Output word for word the lines from the one with "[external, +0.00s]" to the final line of the data, both ends included, but skip the pictures.

___ DATASET RECORDS ___

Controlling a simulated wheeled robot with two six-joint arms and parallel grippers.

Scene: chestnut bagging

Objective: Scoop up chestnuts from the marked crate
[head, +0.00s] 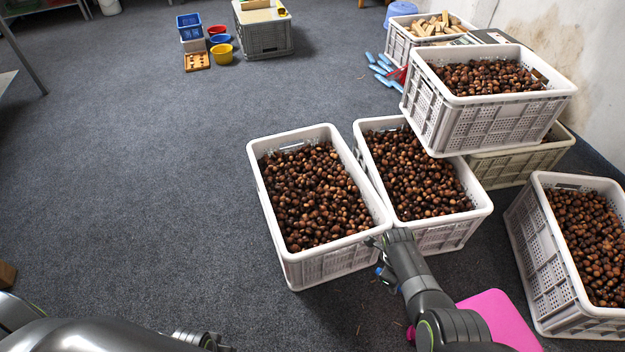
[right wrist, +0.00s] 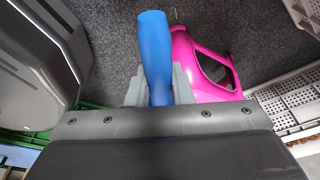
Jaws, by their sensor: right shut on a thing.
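Several white crates of brown chestnuts stand on the floor: a left one (head: 335,261), a middle one (head: 440,226), a stacked one (head: 480,126) and a far right one (head: 541,255). I cannot tell which is marked. My right gripper (head: 384,262) is at the near side of the left and middle crates. It is shut on a blue handle (right wrist: 155,50), seen between the fingers in the right wrist view (right wrist: 159,88). The rest of the tool is not clear. A dark part of my left arm shows at the bottom edge; its jaws cannot be made out.
A crate of wood pieces (head: 398,48), blue-handled tools (head: 384,68), small coloured tubs (head: 222,52) and a grey crate (head: 263,40) are at the back. The carpet on the left is clear.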

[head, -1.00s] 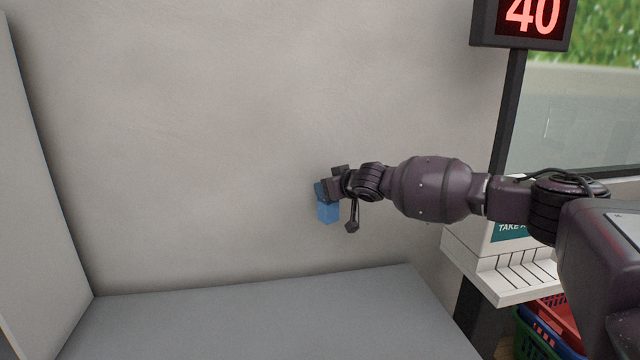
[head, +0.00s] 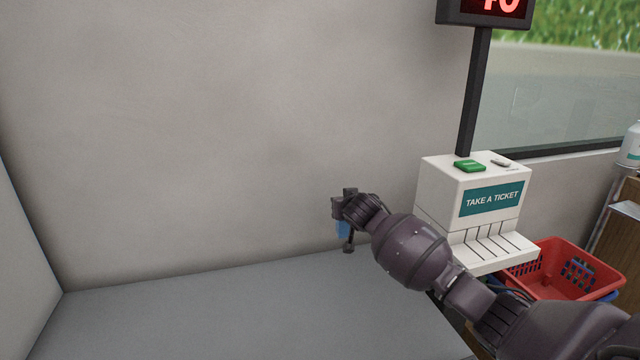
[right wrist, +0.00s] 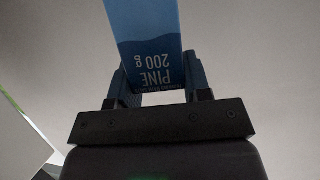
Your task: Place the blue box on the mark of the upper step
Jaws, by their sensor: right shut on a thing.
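The blue box (head: 342,229) is in my right gripper (head: 343,205) in the head view, held up in front of the wall and near the back of the grey surface. The gripper hides part of it. In the right wrist view the box (right wrist: 146,35) shows the print "PINE 200 g" and sits between the two fingers of the right gripper (right wrist: 160,80), which are shut on it. No step with a mark is recognisable in either view. My left gripper is not in view.
A grey surface (head: 220,310) lies below, bare where it shows. A wall panel (head: 25,250) stands at the left. A white ticket machine (head: 470,200) with a dark post (head: 475,95) stands right of my arm, near a red basket (head: 565,270).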

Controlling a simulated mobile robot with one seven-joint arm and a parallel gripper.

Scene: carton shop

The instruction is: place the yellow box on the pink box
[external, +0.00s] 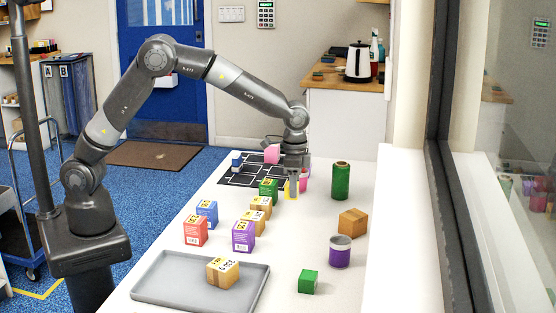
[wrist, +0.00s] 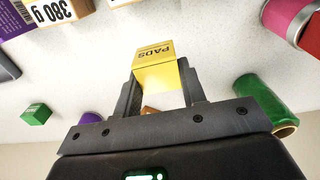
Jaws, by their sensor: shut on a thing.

___

▶ **WORKED SOLUTION**:
[external, +0.00s] 
[wrist, +0.00s] 
Jaws, by their sensor: shut on a thing.

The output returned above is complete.